--- START ---

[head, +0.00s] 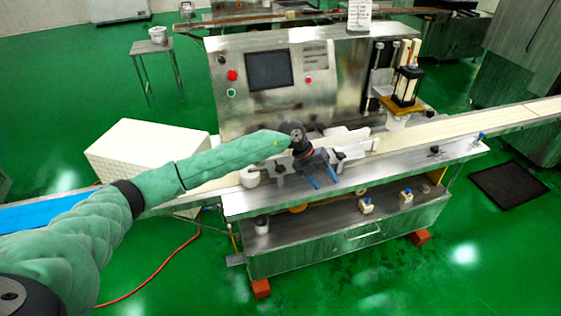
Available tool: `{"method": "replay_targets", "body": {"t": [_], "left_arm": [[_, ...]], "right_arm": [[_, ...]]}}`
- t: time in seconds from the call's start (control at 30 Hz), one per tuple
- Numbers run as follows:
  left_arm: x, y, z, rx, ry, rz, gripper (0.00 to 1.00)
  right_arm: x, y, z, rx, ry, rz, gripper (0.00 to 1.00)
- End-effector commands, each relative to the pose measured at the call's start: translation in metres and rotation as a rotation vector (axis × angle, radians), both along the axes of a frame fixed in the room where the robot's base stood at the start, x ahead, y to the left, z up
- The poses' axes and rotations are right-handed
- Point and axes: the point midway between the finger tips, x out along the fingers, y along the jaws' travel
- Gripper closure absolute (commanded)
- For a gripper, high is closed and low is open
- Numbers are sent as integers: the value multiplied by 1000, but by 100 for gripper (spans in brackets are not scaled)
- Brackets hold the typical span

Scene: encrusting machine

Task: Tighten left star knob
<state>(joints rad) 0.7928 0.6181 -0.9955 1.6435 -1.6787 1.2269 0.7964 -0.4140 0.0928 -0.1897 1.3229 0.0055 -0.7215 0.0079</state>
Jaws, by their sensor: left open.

--- END ---

__The problem__. Reproduce the whole listing exactly, but not the images in it.

__Answer for this exercise__.
[head, +0.00s] 
Available tool: `{"method": "replay_targets", "body": {"t": [_], "left_arm": [[_, ...]], "right_arm": [[_, ...]]}}`
- t: time in seconds from the call's start (control at 30 Hz), one per tuple
- Numbers run as follows:
  left_arm: x, y, z, rx, ry, rz, gripper (0.00 to 1.00)
  right_arm: x, y, z, rx, ry, rz, gripper (0.00 to 1.00)
- End-effector commands, each relative to the pose measured at the call's start: translation in metres and rotation as a rotation vector (axis × angle, radians), both along the axes of a frame fixed in the room where the robot's base stood at the start, x ahead, y to the left, z up
- The poses' axes and rotations are right-handed
- Point and axes: the point midway between the finger tips, x out along the fingers, y along the jaws' travel
- Gripper closure absolute (commanded)
- For a gripper, high is closed and low is open
- Numbers are sent as integers: the value multiplied by 1000, but by 100 for gripper (spans in brackets are not scaled)
- Brackets hold the typical span

Scene: encrusting machine

Task: Tighten left star knob
<state>(joints rad) 0.7928 0.6181 -0.9955 1.6435 -1.6787 1.2269 0.7964 -0.4140 0.0928 -0.1897 1.3229 0.0055 -0.7215 0.0079</state>
Jaws, by their sensor: left open.

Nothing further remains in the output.